A part of R&D expenses is incurred by French companies in carrying out R&D operations entrusted to public research organisations, technical institutes, universities and communities of universities and institutions, experimental stations or farms in the field of approved scientific and technical research. In this context, these expenses will be withheld for twice their amount in the Research Tax Credit calculation, when these public research bodies belong to a EU or a EEA member state.

150 British Public Research Institutions are already identified in the French Research Ministry official list. This allows French companies that entrust part of their R&D work to latter to also benefit from a research tax credit. This tax credit is equal to 60% of the amount invoiced for R&D services.

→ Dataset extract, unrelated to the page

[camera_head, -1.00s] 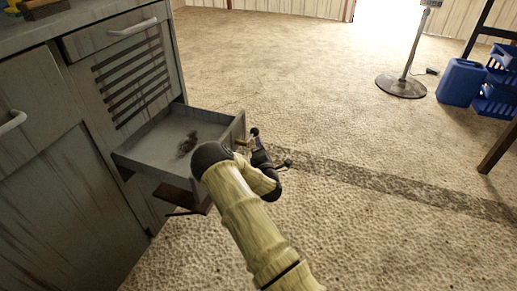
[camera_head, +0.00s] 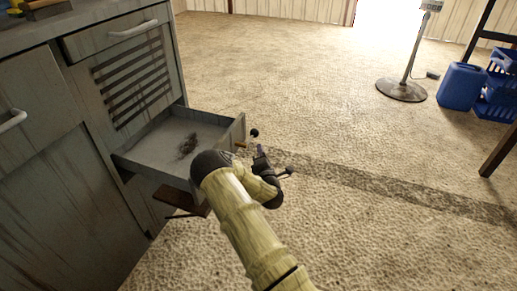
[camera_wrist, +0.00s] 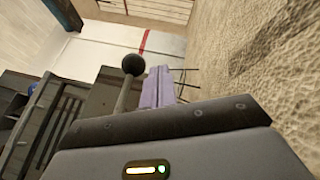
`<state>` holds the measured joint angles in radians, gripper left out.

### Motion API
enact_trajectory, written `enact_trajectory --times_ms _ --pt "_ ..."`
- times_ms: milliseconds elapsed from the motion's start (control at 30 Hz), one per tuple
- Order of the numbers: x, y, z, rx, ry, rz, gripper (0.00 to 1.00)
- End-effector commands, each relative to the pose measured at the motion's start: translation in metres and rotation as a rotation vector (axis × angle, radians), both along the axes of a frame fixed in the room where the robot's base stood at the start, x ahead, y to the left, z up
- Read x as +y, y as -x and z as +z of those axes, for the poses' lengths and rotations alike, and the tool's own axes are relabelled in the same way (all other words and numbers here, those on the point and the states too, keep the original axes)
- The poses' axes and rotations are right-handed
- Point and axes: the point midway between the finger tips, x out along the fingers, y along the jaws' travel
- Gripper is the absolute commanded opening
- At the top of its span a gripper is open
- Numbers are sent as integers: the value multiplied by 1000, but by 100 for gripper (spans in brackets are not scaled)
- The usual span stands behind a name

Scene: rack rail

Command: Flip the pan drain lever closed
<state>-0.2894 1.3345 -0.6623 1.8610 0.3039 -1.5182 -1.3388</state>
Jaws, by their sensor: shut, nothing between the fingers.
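The pan (camera_head: 172,140) is a shallow grey metal tray pulled out of the cabinet, with a dark stain inside. A brass-coloured fitting (camera_head: 241,145) sits at its outer right end. The drain lever's black ball knob (camera_head: 254,132) shows just beyond it; in the wrist view the knob (camera_wrist: 132,64) sits on a grey stem. My gripper (camera_head: 260,151) is shut and empty, a little below and right of the knob in the head view, with a small gap between them. My forearm hides the pan's near corner. I cannot tell the lever's exact angle.
The grey cabinet (camera_head: 45,110) with a handled drawer and slatted panel fills the left. A brown piece (camera_head: 182,203) lies under the pan. A stand (camera_head: 401,88), a blue jug (camera_head: 461,86) and blue crates (camera_head: 497,92) are far right. The floor between is clear.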

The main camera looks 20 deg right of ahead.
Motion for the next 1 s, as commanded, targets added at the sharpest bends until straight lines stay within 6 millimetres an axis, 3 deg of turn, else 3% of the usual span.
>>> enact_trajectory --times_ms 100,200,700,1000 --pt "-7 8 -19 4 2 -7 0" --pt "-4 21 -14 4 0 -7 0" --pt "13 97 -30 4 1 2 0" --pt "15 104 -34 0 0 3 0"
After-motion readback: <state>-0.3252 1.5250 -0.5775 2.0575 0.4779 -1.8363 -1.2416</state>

Therefore, according to the Brexit referendum, as the United Kingdom will leave the European Union, British Research Organization will lose their approval in terms of the French Research Tax Credit.

Could the UK become a member of the EEA? This seems to be a solution to make sure that UK Research Organisation will maintain their French Research Tax Credit Accreditation. However, this remains questionable, at least for the moment.

Indeed, the EEA is only an economic union. The EU is certainly an economic union, but it is also a customs union. The successive proposals of Theresa May’s government or of Michel Barnier, the European negotiator, do not correspond at all to either one. The main stumbling blocks between the United Kingdom and the European Union were the free movement of people (as UK wants to regain control of immigration on its territory) and the customs union (as it is necessary to avoid the re-establishment of a border within Ireland, but it is incompatible with the signing of new trade agreements between the UK and the rest of the world).

The very last solution approved on 24/11/2018 by EU leaders, so-called “Backstop” plan, “safety net” plan or “Irish Insurance” consists in defining the exit modalities and booking a transitional period to focus on the negotiation on a new trade agreement and on the future relationship between the two Irelands.

The transitional period should end on 31 December 2020 but could be renewed once, till end of 2022.

It’s now sure that after 29th of March 2019, as UK will no longer be a member of European Union,  their Research organisations will no longer be eligible for the French Research Tax Credit.

Without the 30% refund on R&D services for French Companies, British Research Organisations will be far less competitive on the French Market.

It’s highly probable that, from the beginning of 2021 or 2023, UK will not join the EEA. Indeed, being part of EEA should commit the UK to guarantee the free movement of persons and to recognize the authority of the European Court of Justice. These are the kind of requirements that are not acceptable for pro-brexiters.

What about the transitional period from March 30, 2019 to December 31, 2020 (extendable once till December 31, 2022)?

The transitional period, defined in the “backstop” plan requires to respect, until the end of the period, the four freedoms (including the free traffic of goods and peoples) and the authority of the European Court of Justice in the interpretation of the European Law.

Hence, it could be possible to propose a « temporary » membership of the UK in the EEA. That way, British Research Organisation would have enough time to be prepared to further competition in the R&D services market.